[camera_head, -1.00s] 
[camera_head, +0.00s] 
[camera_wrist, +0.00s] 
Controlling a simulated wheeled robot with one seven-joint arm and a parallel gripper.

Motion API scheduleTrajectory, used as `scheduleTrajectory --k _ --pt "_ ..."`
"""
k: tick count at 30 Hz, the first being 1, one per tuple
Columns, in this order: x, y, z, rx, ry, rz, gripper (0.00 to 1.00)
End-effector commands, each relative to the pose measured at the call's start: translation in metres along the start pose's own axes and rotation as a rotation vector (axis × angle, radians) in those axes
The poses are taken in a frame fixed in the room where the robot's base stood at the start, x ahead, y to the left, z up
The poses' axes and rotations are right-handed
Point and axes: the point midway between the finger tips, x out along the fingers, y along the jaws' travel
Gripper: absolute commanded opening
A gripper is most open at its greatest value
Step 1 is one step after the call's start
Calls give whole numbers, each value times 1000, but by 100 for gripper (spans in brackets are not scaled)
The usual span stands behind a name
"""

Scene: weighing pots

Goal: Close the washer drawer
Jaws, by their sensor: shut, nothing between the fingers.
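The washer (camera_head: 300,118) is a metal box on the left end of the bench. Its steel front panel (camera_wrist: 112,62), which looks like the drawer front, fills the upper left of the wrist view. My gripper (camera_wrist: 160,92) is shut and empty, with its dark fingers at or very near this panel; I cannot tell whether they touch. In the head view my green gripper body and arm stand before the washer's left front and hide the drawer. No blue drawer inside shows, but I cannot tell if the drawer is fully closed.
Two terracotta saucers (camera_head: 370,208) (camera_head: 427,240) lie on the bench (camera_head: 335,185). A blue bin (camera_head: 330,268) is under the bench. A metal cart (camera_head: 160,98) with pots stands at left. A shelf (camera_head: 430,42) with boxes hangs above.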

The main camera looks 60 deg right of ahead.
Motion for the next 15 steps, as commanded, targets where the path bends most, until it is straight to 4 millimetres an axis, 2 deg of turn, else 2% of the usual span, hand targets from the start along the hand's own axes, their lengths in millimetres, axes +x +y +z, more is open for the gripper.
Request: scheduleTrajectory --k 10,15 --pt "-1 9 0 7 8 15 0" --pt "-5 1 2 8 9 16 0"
==
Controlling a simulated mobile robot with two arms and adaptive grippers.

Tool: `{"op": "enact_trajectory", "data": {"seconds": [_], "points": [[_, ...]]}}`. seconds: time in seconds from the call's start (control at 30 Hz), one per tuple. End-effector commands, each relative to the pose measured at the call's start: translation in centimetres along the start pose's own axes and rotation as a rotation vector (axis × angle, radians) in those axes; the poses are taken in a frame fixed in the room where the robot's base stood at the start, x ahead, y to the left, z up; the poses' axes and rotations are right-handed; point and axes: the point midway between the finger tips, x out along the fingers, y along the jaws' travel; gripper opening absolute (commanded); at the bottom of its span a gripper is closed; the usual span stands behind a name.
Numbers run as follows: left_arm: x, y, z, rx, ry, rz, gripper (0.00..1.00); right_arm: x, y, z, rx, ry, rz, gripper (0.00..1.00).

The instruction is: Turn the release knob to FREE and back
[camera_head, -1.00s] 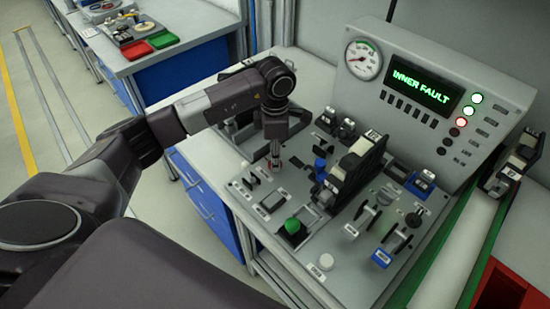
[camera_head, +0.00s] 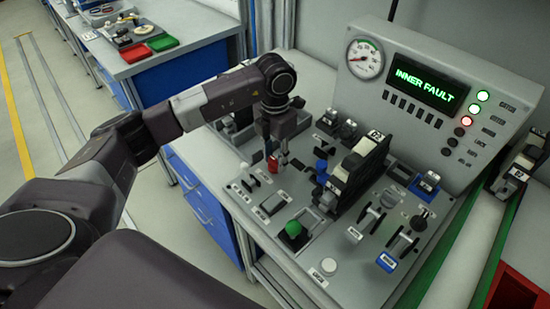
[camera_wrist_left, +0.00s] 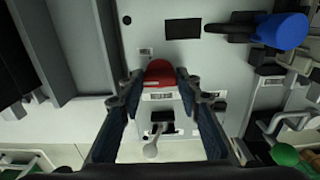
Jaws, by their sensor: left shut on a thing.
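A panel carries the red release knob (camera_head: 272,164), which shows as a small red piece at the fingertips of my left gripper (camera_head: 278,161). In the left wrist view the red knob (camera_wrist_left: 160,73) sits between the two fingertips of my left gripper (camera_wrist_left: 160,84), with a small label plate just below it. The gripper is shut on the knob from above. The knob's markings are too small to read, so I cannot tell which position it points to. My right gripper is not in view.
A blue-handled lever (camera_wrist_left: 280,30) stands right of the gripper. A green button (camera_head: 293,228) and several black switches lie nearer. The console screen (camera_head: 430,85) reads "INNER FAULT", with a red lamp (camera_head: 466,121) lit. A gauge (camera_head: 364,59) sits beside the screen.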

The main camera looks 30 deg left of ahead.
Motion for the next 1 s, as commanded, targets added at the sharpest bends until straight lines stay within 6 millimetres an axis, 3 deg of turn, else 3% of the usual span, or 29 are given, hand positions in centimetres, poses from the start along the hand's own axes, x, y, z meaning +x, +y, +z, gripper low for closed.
==
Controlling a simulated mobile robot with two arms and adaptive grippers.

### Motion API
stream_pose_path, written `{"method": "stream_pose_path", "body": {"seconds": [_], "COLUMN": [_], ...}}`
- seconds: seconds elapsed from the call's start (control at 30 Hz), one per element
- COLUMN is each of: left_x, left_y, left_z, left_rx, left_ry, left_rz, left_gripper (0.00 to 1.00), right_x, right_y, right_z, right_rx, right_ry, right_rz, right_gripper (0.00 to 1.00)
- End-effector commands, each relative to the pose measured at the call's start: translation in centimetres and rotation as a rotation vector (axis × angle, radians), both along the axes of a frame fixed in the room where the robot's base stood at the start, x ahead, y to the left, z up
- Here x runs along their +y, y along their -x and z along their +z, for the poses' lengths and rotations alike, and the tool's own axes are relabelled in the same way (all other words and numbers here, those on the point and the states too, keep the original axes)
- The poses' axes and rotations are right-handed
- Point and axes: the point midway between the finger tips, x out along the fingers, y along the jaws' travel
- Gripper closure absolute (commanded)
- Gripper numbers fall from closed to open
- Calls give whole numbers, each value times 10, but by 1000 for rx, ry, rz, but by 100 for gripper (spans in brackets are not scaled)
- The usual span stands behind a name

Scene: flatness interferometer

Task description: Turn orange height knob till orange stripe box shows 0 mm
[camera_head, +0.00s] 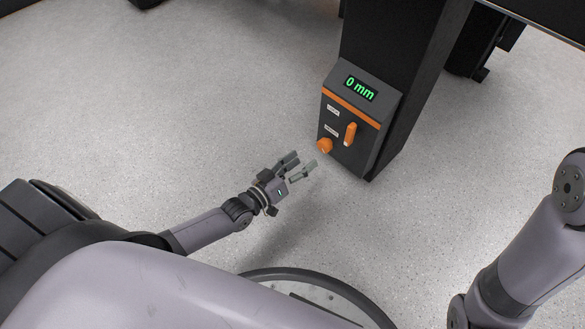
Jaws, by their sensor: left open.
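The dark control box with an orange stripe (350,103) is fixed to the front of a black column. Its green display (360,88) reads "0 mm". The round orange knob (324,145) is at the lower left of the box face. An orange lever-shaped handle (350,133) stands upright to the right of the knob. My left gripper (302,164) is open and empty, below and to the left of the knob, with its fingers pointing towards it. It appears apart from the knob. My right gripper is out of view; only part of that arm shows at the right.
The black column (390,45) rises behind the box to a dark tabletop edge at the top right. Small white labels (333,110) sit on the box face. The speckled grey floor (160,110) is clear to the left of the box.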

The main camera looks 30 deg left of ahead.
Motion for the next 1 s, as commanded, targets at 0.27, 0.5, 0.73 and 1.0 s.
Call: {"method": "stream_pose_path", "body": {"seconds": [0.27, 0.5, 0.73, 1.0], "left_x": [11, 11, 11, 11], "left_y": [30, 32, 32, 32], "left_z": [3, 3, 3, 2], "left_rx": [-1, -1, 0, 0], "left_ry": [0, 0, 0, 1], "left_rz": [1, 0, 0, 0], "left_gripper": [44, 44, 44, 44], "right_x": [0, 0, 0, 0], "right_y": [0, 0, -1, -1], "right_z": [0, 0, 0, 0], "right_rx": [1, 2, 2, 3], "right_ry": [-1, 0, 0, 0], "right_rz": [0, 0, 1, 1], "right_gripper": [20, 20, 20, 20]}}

### YOUR GOAL
Where a line contains "name", copy that line.

### ANSWER FOR THE TASK
The usual span stands behind a name
Tool: `{"op": "enact_trajectory", "data": {"seconds": [_], "points": [[_, ...]]}}`. seconds: time in seconds from the call's start (control at 30 Hz), one per tuple. End-effector commands, each relative to the pose measured at the call's start: translation in centimetres along the start pose's own axes and rotation as a rotation vector (axis × angle, radians) in those axes; the poses are taken in a frame fixed in the room where the robot's base stood at the start, x ahead, y to the left, z up; the poses' axes and rotations are right-handed; point and axes: the point midway between the finger tips, x out along the fingers, y along the jaws' travel; gripper opening absolute (commanded); at the bottom of its span a gripper is closed; the usual span stands behind a name.
- The usual span stands behind a name

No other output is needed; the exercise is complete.